Thursday, April 28, 2011

Rhianna "S&M" Song Analysis

Reader Clayton Felt asked for an analysis of Rhianna's "S&M," so here it is. This is a song from her fifth album Loud that charted top 10 in twelve countries. As with all song analysis, we'll look at the song itself, the arrangement, the sound and the production.

The Song
"S&M" is a bit different from most pop songs in that it has two choruses. The form looks like this:

Chorus, Verse, B Section, Chorus, Verse, B Section, Chorus, Chorus 2, Bridge, B Section, B Section, Chorus, Chorus 2

The Arrangement
The arrangement is a pretty good study in song dynamics. The choruses are loud, as are the B sections, but the verse and the bridge are somewhat mellow. For the most part, there's a big dance kick and claps instead of drums in the chorus and verses, but the song gets smaller with a drum kit during the B sections.
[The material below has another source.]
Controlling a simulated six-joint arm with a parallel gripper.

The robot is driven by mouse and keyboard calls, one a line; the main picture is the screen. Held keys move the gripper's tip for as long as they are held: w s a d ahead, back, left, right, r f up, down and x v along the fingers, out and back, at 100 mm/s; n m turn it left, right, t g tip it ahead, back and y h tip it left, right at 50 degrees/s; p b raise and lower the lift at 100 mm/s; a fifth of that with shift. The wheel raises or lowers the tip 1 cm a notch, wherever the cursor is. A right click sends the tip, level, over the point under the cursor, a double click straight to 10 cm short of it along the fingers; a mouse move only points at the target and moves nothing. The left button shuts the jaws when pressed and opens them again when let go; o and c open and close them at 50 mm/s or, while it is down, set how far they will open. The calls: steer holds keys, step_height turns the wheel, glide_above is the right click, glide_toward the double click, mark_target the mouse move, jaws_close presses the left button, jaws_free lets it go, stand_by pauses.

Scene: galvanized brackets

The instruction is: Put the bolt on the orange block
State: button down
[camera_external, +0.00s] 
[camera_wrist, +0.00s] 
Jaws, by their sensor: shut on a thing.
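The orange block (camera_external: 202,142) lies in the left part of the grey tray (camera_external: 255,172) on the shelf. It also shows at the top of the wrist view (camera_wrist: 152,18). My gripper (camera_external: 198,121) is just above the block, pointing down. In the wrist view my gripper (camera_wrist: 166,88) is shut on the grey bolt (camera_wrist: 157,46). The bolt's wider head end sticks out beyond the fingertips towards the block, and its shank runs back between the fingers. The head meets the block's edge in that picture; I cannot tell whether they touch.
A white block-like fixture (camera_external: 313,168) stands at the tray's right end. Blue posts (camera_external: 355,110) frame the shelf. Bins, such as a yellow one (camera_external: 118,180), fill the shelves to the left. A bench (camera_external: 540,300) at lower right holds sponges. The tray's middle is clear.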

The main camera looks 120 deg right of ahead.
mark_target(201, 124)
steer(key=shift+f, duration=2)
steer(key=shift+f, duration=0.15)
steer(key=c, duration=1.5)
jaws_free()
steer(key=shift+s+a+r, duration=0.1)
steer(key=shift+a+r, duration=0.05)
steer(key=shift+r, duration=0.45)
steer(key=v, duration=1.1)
  * The Foundation - The huge kick and claps, synth bass line.

  * The Pad - Electric piano-like pad in the verses, and a synth pad in the bridge.

  * The Rhythm - A very subtle high hat sound

  * The Lead - The lead vocal

  * The Fills - The background vocal loops and answers

The Sound
The sound is really quite excellent. It's huge sounding, and compressed without sounding too much so. This where the depth is created with different timed delays, some of which have a touch of reverb added to the trail.

The Production
Excellent pop production, especially with the layered vocals and the song dynamics. There are not a lot of instruments (at least it doesn't sound that way), yet it sounds huge, with each section sounding distinctly different.

Send me your song requests.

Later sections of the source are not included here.